Only when you get your skills and knowledge practiced can you start trading forex.
Step 1 – Find a Reliable Broker
Online broker is your gateway to any financial market. Without them, it’s physically impossible for retail or individual traders to participate in online trading.
However, finding one is easier said than done. The financial ecosystem is infested by dishonest brokers. Such brokers operate in a way that exploits the enthusiasm of investors.
To prevent falling from unethical brokers, always check, verify, and monitor your chosen broker’s regulation.
Step 2 – Open an Account
Once you’ve chosen a brokerage firm, it’s time to open a trading account.
Make sure to be familiar with the terms and conditions. Such documentation informs you about all the fees your account will incur, withdrawal processes, and margin calls.

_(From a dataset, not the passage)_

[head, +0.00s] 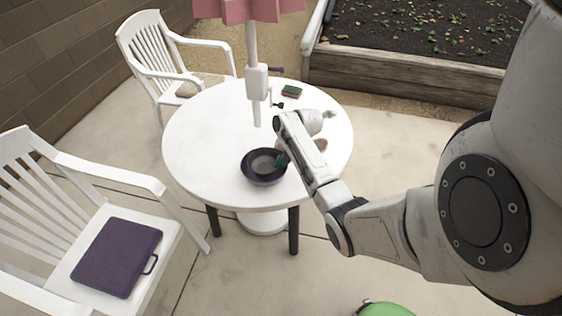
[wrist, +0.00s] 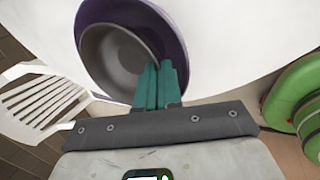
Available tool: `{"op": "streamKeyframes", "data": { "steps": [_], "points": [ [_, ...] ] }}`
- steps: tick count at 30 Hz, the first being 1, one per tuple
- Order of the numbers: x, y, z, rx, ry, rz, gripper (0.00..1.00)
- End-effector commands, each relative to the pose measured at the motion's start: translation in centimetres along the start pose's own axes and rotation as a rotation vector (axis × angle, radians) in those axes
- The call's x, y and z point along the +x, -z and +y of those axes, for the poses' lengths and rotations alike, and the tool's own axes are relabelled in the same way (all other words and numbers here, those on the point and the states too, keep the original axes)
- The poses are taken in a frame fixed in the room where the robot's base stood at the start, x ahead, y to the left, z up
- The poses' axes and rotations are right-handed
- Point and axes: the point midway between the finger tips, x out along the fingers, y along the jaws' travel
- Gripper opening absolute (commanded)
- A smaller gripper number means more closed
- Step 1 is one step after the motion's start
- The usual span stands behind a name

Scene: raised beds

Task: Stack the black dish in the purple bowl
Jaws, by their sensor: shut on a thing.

Some brokers offer trading accounts for as low as USD 5. But beware of such an offering.
It’s physically impossible for a trader to open, control, and maintain a position with just USD 5.
Step 3 – Perform Market Analysis and Build Portfolio
After opening an account, the next step is to choose which currency pairs to trade. In other words, you must build your portfolio.
Your portfolio should align with your risk tolerance and trading objectives.
- Volatile Assets (major pairs) are suitable for bigger account with high risk tolerance.
- Steady or consolidating assets (exotic pairs) are fit for smaller accounts due to the fewer risks involved.
Turning Forex Potential into Reality
Forex trading offers immense opportunities, but success hinges on preparation, strategy, and discipline.
Mastering the basics can set you on the right path as a beginner. With these tools and strategies, even newcomers can perform well in the forex market’s complexities and achieve steady growth.
Remember, forex trading isn’t about quick wins but about consistent, calculated moves that compound over time.
By starting with a solid foundation and continually honing your skills, you can turn the dynamic world of forex trading into a rewarding journey toward financial success.